(segue) Per l'Accademia d'Italia
(28 ottobre 1929)
[Inizio scritto]

      Questo carattere dell'Accademia d'Italia appare, sotto altri aspetti, evidente. Non è l'Accademia d'Italia una vetrina di celebrità arrivate e non più disputabili; non vuole essere e non sarà una specie di giubilazione degli uomini insigni o un riconoscimento più o meno tardivo dei loro meriti; non sarà soltanto questo. Voi vedete tra gli accademici delle quattro categorie di uomini di origini, di temperamenti, di scuole diverse; uomini rappresentativi di un dato momento sono al lato di uomini rappresentativi di un momento successivo, o attuale, o futuro. L'Accademia è necessariamente eclettica, perché non può essere monocorde.
      Nell'Accademia passa così la vita dello spirito, la quale è continua, e complessa, e unitaria: dalla musica alla matematica, dalla filosofia all'architettura, dall'archeologia al futurismo. Nell'Accademia è l'Italia con tutte le tradizioni del suo passato, le certezze del suo presente, le anticipazioni del suo avvenire.
      L'importanza di un'Accademia nella vita di un popolo può essere immensa, specialmente se essa convogli tutte le energie, le scopra, le disciplini, le elevi a dignità. Si può immaginare l'Accademia come il faro della gloria che addita la via e il porto ai naviganti negli oceani inquieti e seducenti dello spirito.

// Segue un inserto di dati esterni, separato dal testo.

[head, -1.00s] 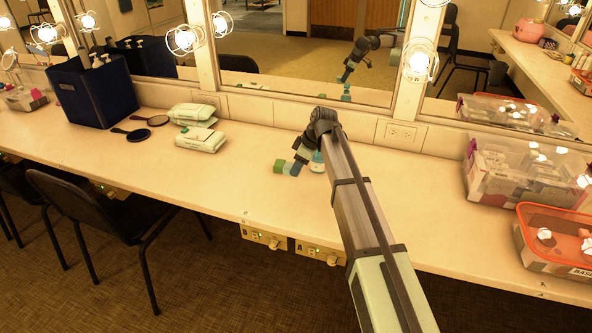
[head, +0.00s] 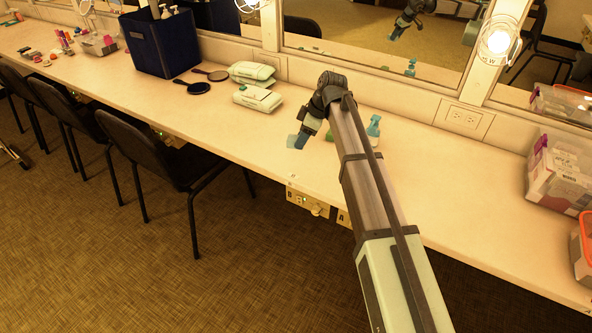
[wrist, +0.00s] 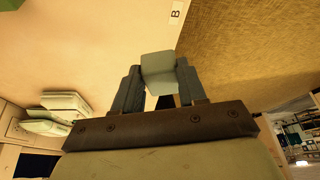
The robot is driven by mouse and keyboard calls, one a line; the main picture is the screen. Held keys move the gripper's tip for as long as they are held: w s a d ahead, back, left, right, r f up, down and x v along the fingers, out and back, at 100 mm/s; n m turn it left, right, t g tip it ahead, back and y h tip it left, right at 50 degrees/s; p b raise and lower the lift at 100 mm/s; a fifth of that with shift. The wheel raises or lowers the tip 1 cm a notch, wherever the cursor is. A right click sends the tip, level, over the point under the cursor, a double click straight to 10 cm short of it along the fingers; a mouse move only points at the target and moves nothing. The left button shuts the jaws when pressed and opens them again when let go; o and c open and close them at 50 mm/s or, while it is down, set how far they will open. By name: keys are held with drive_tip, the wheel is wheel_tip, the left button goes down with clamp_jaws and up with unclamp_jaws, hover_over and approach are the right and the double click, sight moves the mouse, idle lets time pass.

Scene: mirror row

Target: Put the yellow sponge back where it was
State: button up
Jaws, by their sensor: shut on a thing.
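My gripper (head: 300,138) is near the front edge of the counter, left of the spray bottle (head: 373,127). In the wrist view my gripper (wrist: 160,82) is shut on a pale grey-green block (wrist: 158,66), which may be the sponge. The block shows at the fingertips in the head view (head: 293,141). It does not look yellow in this light, and I see no clearly yellow sponge. In the wrist view the block shows against the counter and carpet; its height over the counter is hard to tell. My arm hides part of the counter near the bottle.
Two white-green packs (head: 257,98) lie left of my gripper, with dark hand mirrors (head: 192,87) and a navy bin (head: 160,42) beyond. A clear box (head: 560,172) stands at right. A chair (head: 170,150) stands below the front edge. Counter between packs and gripper is clear.

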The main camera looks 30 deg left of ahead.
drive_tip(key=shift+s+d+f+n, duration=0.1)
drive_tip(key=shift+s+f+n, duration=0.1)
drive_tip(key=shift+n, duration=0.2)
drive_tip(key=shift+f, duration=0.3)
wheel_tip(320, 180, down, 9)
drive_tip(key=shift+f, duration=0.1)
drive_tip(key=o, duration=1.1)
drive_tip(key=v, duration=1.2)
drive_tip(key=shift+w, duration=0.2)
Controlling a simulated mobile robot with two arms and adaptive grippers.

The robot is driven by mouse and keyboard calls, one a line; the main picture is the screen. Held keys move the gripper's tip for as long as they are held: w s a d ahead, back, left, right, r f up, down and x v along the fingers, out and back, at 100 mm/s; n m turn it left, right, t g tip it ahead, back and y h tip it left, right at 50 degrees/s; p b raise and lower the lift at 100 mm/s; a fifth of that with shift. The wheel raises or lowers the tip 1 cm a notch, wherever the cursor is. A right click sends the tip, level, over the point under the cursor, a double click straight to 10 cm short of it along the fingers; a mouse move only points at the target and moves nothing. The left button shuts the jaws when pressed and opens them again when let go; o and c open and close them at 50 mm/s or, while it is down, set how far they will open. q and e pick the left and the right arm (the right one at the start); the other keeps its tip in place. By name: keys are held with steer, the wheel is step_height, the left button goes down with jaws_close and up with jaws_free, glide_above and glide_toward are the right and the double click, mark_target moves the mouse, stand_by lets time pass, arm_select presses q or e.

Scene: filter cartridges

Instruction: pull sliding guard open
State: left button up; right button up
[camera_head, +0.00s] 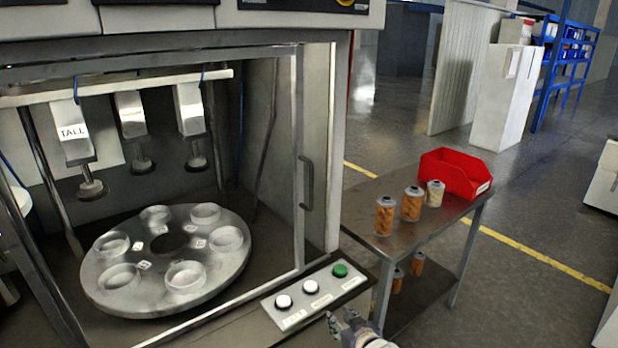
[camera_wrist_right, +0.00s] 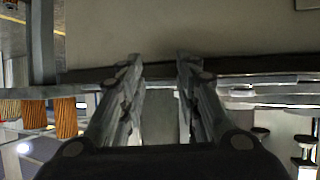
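The sliding guard (camera_head: 299,120) shows in the head view as a pale upright frame at the right of the machine's front opening. A dark vertical handle (camera_head: 307,183) is on its right side. I cannot tell whether a clear pane covers the opening. My right gripper (camera_head: 345,322) is low in the head view, below and right of the handle, near the button panel and apart from the handle. In the wrist view its two fingers (camera_wrist_right: 158,62) are spread with a gap between them and nothing held. I cannot pick out the handle there. My left gripper is not in view.
Inside the machine, a round turntable (camera_head: 165,285) with several cups sits under hanging presses. The button panel (camera_head: 312,292) juts out below the guard. A side table (camera_head: 400,243) with orange cartridges (camera_head: 384,216) and a red bin (camera_head: 452,178) stands close at right.

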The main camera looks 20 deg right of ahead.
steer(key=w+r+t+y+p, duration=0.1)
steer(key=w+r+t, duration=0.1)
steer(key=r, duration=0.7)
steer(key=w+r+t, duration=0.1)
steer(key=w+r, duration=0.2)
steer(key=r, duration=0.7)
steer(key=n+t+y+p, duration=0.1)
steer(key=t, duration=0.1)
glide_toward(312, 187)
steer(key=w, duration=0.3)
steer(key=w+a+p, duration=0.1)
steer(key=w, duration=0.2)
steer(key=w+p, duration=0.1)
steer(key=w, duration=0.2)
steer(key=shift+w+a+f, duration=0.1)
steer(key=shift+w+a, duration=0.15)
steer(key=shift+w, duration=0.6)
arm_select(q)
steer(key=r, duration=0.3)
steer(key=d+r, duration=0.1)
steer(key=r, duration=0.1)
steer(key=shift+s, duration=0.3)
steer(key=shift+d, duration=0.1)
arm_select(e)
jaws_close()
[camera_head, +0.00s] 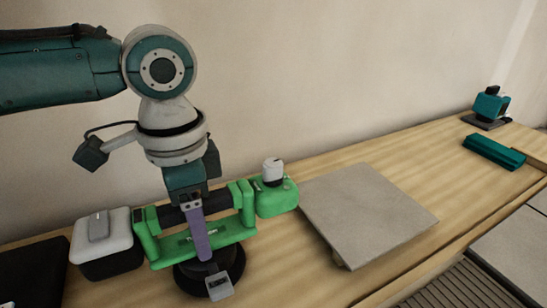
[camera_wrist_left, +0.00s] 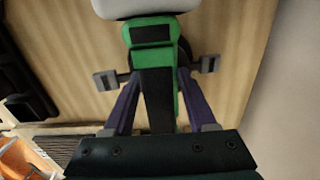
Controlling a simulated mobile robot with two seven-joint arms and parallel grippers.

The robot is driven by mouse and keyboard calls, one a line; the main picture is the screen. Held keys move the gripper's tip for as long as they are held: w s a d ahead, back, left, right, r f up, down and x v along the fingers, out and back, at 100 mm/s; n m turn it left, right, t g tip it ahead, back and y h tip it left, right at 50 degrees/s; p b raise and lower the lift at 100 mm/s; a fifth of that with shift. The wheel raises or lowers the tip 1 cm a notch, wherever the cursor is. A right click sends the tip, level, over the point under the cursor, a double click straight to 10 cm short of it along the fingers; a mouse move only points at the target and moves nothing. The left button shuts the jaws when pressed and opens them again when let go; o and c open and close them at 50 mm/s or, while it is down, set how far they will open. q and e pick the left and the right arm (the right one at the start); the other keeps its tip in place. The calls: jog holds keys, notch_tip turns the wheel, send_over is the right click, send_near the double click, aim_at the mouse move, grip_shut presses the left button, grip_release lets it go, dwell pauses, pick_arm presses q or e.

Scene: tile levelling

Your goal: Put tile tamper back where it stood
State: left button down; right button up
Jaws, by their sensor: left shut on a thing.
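The tile tamper (camera_head: 236,228) is a green tool with a black handle bar, a white-and-black block at its left end, a green block with a white knob at its right end and a round black base below. My left gripper (camera_head: 210,277) reaches down from above and is shut on its handle, one purple finger in front. In the left wrist view the green and black tamper (camera_wrist_left: 153,62) runs between the two purple fingers of the gripper (camera_wrist_left: 156,73). Whether the base touches the table cannot be told. My right gripper is not in view.
A grey square tile (camera_head: 370,213) lies on the wooden table (camera_head: 420,155), close to the tamper's right. A teal block (camera_head: 494,151) and a teal device on a dark base (camera_head: 489,108) are at the far right. A dark object (camera_head: 32,272) is at the lower left. A wall stands behind.

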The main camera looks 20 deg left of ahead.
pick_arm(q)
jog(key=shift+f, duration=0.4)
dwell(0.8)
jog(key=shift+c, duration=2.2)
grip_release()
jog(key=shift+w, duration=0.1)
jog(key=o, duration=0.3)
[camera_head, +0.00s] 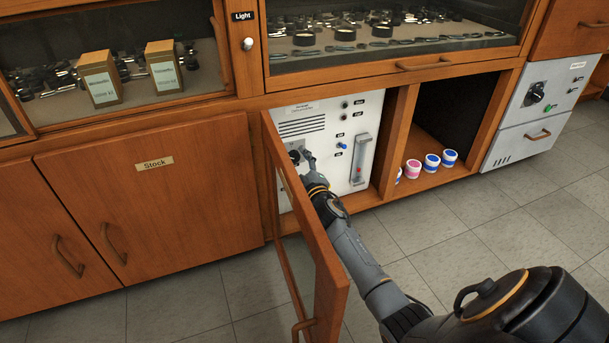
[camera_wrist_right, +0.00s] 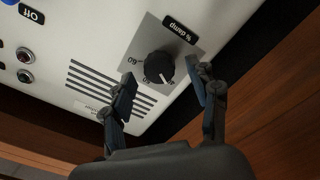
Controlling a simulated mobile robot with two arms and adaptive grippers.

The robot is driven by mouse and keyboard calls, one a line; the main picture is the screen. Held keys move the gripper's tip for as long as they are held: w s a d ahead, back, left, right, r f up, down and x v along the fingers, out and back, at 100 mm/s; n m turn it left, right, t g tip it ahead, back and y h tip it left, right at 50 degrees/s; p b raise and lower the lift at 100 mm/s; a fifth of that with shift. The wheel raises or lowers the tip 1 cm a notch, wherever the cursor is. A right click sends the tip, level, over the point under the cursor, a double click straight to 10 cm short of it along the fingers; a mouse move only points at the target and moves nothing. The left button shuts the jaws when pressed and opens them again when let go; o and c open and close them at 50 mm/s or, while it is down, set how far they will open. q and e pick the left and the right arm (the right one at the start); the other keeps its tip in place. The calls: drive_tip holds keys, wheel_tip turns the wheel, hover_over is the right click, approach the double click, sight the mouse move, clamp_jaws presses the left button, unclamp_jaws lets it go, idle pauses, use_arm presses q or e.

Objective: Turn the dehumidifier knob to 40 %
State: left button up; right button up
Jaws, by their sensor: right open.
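The dehumidifier (camera_head: 342,115) is a white panel unit inside an open cabinet bay. Its round black knob (camera_wrist_right: 159,67) sits on a grey dial plate (camera_wrist_right: 146,42) under a black "% damp" label, seen rotated in the right wrist view. A white pointer mark shows on the knob; the number it points at is too small to tell. My right gripper (camera_wrist_right: 162,86) is open, with one finger on each side of the knob and apart from it. In the head view the right gripper (camera_head: 304,157) is at the panel's left part and partly covers the knob. My left gripper is not in view.
An open wooden cabinet door (camera_head: 325,265) stands left of my right arm, close to it. Several small jars (camera_head: 432,162) stand in the bay to the right. Vents (camera_wrist_right: 110,88) and indicator lamps (camera_wrist_right: 24,55) are near the knob. The floor in front is clear.

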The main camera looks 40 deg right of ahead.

La sorte di questi naviganti è varia: taluno naufraga alle prime tempeste, qualche altro finisce nelle secche della mediocrità e del mestiere, i più dotati e i più tenaci, — il genio è anche metodo e pazienza —, talvolta approdano mentre il crepuscolo già discende sulla loro vita, e qualche altro è colpito dal destino alla vigilia del trionfo: vi è, infine, chi tocca la meta, nell'età giovanile e virile, ma questo fortunato immortale non può a lungo sostare! Egli ha il dovere di levare le ancore e di spiegare le vele per altri itinerari e per nuove conquiste.